— Begin Record excerpts —

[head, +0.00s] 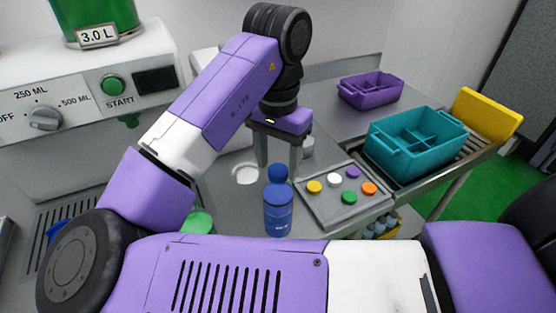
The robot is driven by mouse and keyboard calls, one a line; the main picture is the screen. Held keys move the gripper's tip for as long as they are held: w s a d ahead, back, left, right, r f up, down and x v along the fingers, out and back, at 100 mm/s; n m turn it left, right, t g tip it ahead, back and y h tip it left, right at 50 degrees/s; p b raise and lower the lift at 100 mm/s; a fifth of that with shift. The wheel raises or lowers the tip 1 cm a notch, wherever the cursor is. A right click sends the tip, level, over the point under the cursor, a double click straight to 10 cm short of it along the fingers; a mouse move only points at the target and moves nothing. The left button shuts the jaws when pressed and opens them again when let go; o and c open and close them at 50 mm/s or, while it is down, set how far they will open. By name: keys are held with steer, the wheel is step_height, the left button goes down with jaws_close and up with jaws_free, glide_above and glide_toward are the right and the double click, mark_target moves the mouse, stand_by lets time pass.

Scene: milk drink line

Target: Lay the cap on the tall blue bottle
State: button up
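The tall blue bottle (278,214) stands upright on the grey counter, in the middle of the head view. A round blue cap (278,173) shows just above the bottle's top in the picture. My gripper (279,167) points down, with one finger on each side of the cap, and appears shut on it. I cannot tell from this one view whether the cap touches the bottle or is held apart behind it. A grey cap tray (325,212) to the right holds yellow, white, purple, orange and green caps.
A teal divided crate (415,140) stands on a rack at right, with a purple crate (371,90) behind it. A white ring (245,173) lies left of my gripper. The filling machine (80,88) stands at left. A small white object (308,147) sits behind my gripper.

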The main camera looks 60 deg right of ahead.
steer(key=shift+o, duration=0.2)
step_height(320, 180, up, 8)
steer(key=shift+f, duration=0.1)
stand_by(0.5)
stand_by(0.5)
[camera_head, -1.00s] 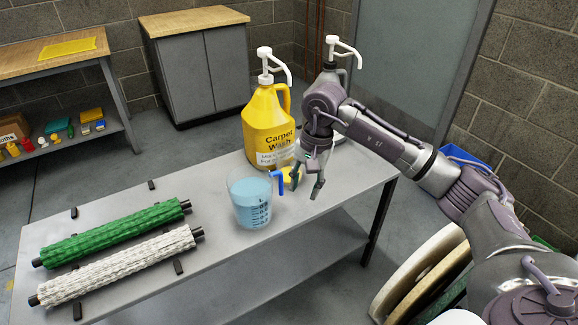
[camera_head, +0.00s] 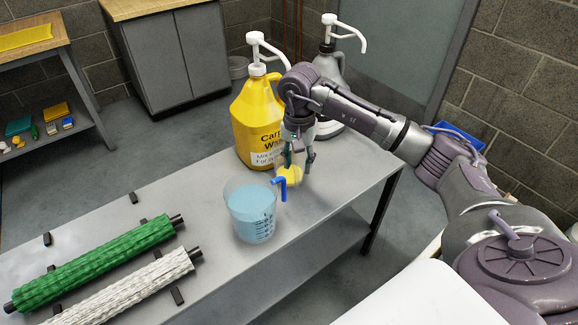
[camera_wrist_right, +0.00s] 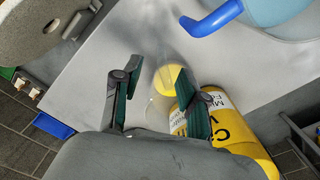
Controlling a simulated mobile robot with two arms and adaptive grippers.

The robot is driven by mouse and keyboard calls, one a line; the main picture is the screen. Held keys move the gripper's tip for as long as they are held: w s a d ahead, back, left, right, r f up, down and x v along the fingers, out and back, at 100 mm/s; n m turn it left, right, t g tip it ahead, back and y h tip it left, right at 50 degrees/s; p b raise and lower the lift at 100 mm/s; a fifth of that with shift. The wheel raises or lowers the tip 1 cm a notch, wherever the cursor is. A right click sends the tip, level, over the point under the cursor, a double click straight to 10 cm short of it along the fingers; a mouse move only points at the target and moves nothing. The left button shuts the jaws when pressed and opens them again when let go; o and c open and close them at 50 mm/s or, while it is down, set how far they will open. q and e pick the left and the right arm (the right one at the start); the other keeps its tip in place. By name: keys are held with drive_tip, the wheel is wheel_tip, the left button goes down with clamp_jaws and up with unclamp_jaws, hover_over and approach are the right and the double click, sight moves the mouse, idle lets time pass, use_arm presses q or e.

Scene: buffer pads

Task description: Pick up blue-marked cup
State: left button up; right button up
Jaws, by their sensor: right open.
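The blue-marked cup (camera_head: 252,213) is a clear measuring cup with a blue handle and light blue liquid, upright on the grey table. In the right wrist view part of the cup (camera_wrist_right: 272,8) shows at the top right, with its blue handle (camera_wrist_right: 212,20) pointing left. My right gripper (camera_head: 298,163) is open, its fingers pointing down, to the right of and behind that cup and apart from it. A clear cup with yellow contents (camera_head: 289,174) stands right by the fingers; its yellow contents (camera_wrist_right: 165,80) show between them in the right wrist view. My left gripper is not in view.
A yellow Carpet Wash jug (camera_head: 257,118) with a white pump stands close behind the gripper, with a grey pump jug (camera_head: 328,70) beside it. A green roller (camera_head: 95,262) and a white roller (camera_head: 130,288) lie at the table's left. The table (camera_head: 207,210) between is clear.

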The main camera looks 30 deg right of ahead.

— End Record excerpts —

- [Task brief]
Repeat the data in full and exactly. Omit pictures.

- [Task output]
[head, +0.00s] 
The robot is driven by mouse and keyboard calls, one a line; the main picture is the screen. Held keys move the gripper's tip for as long as they are held: w s a d ahead, back, left, right, r f up, down and x v along the fingers, out and back, at 100 mm/s; n m turn it left, right, t g tip it ahead, back and y h tip it left, right at 50 degrees/s; p b raise and lower the lift at 100 mm/s; a fifth of that with shift. The wheel raises or lowers the tip 1 cm a notch, wherever the cursor is. A right click sends the tip, level, over the point under the cursor, a double click straight to 10 cm short of it along the fingers; a mouse move only points at the target and moves nothing. The left button shuts the jaws when pressed and opens them again when let go; o and c open and close them at 50 mm/s or, while it is down, set how far they will open. By name: keys are held with steer, the wheel is step_height, the left button goes down with jaws_close and up with jaws_free, glide_above and glide_toward are the right and the double click, mark_target moves the mouse, stand_by lets time pass.

Scene: milk drink line

Target: Lay the cap on the tall blue bottle
State: button up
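The tall blue bottle (278,214) stands upright on the grey counter, in the middle of the head view. A round blue cap (278,173) shows just above the bottle's top in the picture. My gripper (279,167) points down, with one finger on each side of the cap, and appears shut on it. I cannot tell from this one view whether the cap touches the bottle or is held apart behind it. A grey cap tray (325,212) to the right holds yellow, white, purple, orange and green caps.
A teal divided crate (415,140) stands on a rack at right, with a purple crate (371,90) behind it. A white ring (245,173) lies left of my gripper. The filling machine (80,88) stands at left. A small white object (308,147) sits behind my gripper.

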The main camera looks 60 deg right of ahead.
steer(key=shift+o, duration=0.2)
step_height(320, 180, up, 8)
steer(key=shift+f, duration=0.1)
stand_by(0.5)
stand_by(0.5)
[camera_head, -1.00s] 
[camera_head, +0.00s] 
[camera_wrist_right, +0.00s] 
Controlling a simulated mobile robot with two arms and adaptive grippers.

The robot is driven by mouse and keyboard calls, one a line; the main picture is the screen. Held keys move the gripper's tip for as long as they are held: w s a d ahead, back, left, right, r f up, down and x v along the fingers, out and back, at 100 mm/s; n m turn it left, right, t g tip it ahead, back and y h tip it left, right at 50 degrees/s; p b raise and lower the lift at 100 mm/s; a fifth of that with shift. The wheel raises or lowers the tip 1 cm a notch, wherever the cursor is. A right click sends the tip, level, over the point under the cursor, a double click straight to 10 cm short of it along the fingers; a mouse move only points at the target and moves nothing. The left button shuts the jaws when pressed and opens them again when let go; o and c open and close them at 50 mm/s or, while it is down, set how far they will open. q and e pick the left and the right arm (the right one at the start); the other keeps its tip in place. By name: keys are held with drive_tip, the wheel is wheel_tip, the left button goes down with clamp_jaws and up with unclamp_jaws, hover_over and approach are the right and the double click, sight moves the mouse, idle lets time pass, use_arm presses q or e.

Scene: buffer pads

Task description: Pick up blue-marked cup
State: left button up; right button up
Jaws, by their sensor: right open.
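The blue-marked cup (camera_head: 252,213) is a clear measuring cup with a blue handle and light blue liquid, upright on the grey table. In the right wrist view part of the cup (camera_wrist_right: 272,8) shows at the top right, with its blue handle (camera_wrist_right: 212,20) pointing left. My right gripper (camera_head: 298,163) is open, its fingers pointing down, to the right of and behind that cup and apart from it. A clear cup with yellow contents (camera_head: 289,174) stands right by the fingers; its yellow contents (camera_wrist_right: 165,80) show between them in the right wrist view. My left gripper is not in view.
A yellow Carpet Wash jug (camera_head: 257,118) with a white pump stands close behind the gripper, with a grey pump jug (camera_head: 328,70) beside it. A green roller (camera_head: 95,262) and a white roller (camera_head: 130,288) lie at the table's left. The table (camera_head: 207,210) between is clear.

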The main camera looks 30 deg right of ahead.

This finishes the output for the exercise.